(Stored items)
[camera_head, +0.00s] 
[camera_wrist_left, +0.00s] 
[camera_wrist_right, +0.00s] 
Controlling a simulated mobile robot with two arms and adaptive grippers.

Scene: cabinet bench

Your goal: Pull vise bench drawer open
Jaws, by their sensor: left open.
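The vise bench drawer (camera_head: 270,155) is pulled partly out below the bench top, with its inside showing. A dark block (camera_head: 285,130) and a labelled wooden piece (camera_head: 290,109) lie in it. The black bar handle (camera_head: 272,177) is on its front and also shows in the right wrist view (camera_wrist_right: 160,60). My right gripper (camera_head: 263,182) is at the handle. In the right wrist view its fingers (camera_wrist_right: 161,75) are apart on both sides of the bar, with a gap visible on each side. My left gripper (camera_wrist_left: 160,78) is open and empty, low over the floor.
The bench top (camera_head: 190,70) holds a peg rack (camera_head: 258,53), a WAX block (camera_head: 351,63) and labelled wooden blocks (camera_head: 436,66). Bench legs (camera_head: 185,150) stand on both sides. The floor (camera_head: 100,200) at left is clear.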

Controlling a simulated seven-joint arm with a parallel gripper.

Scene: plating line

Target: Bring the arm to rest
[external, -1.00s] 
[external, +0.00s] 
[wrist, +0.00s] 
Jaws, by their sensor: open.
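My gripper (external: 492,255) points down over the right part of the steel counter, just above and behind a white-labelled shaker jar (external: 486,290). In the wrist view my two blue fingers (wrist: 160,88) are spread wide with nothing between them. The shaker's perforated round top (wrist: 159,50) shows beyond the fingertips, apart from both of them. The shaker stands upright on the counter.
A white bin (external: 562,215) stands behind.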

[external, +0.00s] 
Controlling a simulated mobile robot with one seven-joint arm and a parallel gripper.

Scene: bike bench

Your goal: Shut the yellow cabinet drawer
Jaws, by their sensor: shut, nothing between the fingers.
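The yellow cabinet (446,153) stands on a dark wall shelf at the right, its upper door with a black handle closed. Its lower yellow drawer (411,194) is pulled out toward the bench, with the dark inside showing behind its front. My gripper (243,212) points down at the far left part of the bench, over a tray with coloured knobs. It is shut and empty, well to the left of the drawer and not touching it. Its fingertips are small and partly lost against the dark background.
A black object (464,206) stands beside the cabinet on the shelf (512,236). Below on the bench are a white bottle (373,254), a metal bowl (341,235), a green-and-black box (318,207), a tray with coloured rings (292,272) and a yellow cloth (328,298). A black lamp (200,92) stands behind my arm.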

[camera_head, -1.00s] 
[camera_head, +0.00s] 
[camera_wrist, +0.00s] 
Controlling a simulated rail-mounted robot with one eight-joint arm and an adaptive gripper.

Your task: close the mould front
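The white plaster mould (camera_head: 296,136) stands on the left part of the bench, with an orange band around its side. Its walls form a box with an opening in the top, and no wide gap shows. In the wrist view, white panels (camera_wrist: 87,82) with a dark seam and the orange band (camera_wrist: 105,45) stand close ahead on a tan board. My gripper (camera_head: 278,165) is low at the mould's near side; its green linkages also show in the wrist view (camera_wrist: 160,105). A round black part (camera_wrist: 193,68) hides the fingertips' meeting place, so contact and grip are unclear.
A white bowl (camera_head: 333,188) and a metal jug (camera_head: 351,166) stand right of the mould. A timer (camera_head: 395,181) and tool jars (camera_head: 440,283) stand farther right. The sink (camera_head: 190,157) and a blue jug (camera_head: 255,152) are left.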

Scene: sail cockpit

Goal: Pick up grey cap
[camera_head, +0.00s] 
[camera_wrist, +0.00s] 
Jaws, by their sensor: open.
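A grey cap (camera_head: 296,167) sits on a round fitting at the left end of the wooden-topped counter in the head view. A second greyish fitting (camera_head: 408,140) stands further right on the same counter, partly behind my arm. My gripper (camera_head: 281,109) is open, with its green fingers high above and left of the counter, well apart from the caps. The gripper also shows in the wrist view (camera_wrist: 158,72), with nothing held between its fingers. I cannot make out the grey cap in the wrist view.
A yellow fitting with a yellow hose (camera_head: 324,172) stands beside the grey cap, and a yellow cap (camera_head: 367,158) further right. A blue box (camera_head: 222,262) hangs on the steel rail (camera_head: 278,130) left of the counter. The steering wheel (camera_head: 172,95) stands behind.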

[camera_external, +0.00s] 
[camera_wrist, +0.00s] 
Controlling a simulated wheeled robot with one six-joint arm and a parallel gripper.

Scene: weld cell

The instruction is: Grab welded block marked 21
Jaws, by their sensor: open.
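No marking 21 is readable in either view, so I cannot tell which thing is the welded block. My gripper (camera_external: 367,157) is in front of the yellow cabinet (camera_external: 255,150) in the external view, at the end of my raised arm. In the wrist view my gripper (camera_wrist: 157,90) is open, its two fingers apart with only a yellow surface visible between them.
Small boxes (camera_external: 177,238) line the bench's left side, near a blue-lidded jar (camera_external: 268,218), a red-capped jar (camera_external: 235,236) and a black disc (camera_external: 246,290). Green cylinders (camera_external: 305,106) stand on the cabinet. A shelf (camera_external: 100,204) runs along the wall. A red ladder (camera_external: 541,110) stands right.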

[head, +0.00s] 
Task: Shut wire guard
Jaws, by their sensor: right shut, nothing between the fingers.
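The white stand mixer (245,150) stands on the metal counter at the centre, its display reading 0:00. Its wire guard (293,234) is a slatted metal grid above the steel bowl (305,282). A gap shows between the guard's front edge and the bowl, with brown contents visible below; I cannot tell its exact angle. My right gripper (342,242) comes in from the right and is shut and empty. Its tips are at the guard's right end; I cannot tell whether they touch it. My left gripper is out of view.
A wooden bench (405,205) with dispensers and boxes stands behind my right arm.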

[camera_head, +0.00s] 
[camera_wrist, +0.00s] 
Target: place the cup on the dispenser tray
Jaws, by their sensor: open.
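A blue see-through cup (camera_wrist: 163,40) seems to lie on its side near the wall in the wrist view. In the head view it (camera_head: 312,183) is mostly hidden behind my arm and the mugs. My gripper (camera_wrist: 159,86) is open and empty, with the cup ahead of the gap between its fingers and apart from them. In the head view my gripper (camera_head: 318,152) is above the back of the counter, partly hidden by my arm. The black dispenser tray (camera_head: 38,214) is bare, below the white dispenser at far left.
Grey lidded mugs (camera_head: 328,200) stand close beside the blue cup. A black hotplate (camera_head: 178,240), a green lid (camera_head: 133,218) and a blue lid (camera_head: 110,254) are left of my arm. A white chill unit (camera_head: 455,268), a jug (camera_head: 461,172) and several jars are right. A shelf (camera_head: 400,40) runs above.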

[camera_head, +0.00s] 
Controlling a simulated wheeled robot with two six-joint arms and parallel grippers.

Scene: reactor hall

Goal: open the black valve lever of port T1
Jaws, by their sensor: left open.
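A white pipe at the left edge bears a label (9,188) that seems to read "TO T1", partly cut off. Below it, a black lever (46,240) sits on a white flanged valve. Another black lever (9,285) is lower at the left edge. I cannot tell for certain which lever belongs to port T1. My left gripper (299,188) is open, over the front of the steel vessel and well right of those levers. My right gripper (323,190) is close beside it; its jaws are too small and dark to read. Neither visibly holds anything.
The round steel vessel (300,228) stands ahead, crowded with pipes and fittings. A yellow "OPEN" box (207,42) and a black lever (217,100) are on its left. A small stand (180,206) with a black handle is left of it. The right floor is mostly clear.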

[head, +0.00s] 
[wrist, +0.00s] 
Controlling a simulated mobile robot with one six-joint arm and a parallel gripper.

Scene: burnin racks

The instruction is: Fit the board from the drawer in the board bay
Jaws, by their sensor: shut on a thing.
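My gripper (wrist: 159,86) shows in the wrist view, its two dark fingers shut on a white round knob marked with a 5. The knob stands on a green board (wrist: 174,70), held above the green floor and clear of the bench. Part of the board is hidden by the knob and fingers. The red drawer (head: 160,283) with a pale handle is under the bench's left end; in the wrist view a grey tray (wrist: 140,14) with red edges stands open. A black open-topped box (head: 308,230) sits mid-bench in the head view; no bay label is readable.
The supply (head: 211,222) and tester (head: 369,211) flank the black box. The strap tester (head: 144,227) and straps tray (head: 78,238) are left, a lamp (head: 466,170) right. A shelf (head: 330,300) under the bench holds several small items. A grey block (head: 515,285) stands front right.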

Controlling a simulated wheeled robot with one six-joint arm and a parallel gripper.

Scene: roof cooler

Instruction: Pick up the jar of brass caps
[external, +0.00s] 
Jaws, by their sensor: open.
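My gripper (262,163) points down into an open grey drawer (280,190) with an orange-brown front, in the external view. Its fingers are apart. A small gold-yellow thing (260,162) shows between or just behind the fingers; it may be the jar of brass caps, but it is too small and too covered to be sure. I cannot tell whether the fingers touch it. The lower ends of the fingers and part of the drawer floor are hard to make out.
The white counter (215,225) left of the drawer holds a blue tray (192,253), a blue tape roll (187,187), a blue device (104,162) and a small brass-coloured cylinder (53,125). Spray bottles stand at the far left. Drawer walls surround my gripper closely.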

-- Task details --
Return verbatim the lines that run from the line containing "Controlling a simulated mobile robot with one seven-joint" through the line containing "Your goal: Shut the yellow cabinet drawer", inclusive.

-- Response below --
Controlling a simulated mobile robot with one seven-joint arm and a parallel gripper.

Scene: bike bench

Your goal: Shut the yellow cabinet drawer

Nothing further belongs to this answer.